CHALLENGE:
Take the line that contains "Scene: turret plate" and every line after it in the material below, and quote them exactly.

SUPPLIED DATA:
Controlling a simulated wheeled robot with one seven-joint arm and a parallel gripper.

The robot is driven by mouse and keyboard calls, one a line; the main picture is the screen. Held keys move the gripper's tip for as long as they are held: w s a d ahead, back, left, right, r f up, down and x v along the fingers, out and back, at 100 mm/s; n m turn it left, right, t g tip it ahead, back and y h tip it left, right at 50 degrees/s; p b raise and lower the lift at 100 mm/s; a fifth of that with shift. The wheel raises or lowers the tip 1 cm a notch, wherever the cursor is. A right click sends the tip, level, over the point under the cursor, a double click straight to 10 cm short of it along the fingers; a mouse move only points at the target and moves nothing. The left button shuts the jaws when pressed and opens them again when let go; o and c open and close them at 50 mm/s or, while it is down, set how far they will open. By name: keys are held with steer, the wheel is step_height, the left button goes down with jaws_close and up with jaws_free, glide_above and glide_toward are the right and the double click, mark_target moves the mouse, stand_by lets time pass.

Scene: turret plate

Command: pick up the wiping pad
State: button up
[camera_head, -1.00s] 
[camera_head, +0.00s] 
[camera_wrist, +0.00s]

RESPONSE:
Scene: turret plate

Command: pick up the wiping pad
State: button up
[camera_head, -1.00s] 
[camera_head, +0.00s] 
[camera_wrist, +0.00s]

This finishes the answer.